Esa autenticidad puede ser un tema complicado y controvertido, pero creo que mientras más lejos esté el mercado de la zona turística, menos ropa china y piratería esté a la venta, y sobre todo, mientras menos se conozca lo que ahí se vende, más auténtico será.
Oaxaca es uno de los estados a los que más me gusta viajar. Puede que sea por su gastronomía y su mezcal, pero la verdadera razón por la cual regreso tantas veces es que en cada época es un lugar distinto, fascinante, que grita estar vivo.
Aunque existe ese folclore de cliché turístico que las instituciones buscan promover en tonos rosa mexicano, en este destino se respira autenticidad, que trasciende a esa máscara mexican curious. Oaxaca está orgullosa de sí misma, a pesar de todos los conflictos sociales que ha visto en los últimos años. Muchos oaxaqueños van como pavorreales diciéndole al mundo dónde nacieron, salen y bailan en calendas, decoran sus casas con sus artesanías y se visten con esas camisas bordadas tan hermosas. Ese orgullo es una fortuna.

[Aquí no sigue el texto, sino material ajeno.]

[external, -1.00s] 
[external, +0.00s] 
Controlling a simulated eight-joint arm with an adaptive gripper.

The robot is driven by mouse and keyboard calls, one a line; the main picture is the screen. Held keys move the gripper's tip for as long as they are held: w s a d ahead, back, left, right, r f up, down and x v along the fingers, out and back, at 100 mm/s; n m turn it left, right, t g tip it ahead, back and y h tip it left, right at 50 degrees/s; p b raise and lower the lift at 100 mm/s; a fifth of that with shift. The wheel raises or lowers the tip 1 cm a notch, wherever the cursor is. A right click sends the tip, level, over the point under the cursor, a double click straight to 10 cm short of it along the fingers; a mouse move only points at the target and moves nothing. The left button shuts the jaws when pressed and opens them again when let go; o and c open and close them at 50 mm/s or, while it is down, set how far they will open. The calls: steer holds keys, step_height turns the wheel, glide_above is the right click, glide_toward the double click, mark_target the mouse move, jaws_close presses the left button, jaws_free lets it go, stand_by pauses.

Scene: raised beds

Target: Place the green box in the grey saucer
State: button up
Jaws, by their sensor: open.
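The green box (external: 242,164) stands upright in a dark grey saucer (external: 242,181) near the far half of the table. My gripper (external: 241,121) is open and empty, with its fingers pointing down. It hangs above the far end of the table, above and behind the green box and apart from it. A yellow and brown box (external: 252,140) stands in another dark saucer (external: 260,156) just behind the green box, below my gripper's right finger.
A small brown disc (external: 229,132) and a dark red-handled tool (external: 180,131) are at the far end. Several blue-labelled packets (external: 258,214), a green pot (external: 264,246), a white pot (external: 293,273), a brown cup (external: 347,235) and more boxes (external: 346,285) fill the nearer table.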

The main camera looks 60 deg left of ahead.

El valor de lo auténtico del cual hablo no está relacionado con que sea mejor o peor; sino con la preservación cultural, con la identidad. Basta observar qué tanto ha cambiado un mercado con la llegada de la modernidad (sin que a ésta se le satanice o se le deifique). Simplemente me gusta pensar que hay lugares sin plazas comerciales, sin grandes tiendas de autoservicio, donde existe otra concepción de ser mexicano, y donde se reconoce y respeta el trabajo de los indígenas como un presente y no como un pasado nostálgico remontado a lo prehispánico y lo precolombino.
Los pañuelos de las marchantas, la gallina lista para ser intercambiada por otra mercancía, el bullicio y la venta medida en almudes son parte del alma de Tlacolula, y no está en los mercados que visitamos los turistas.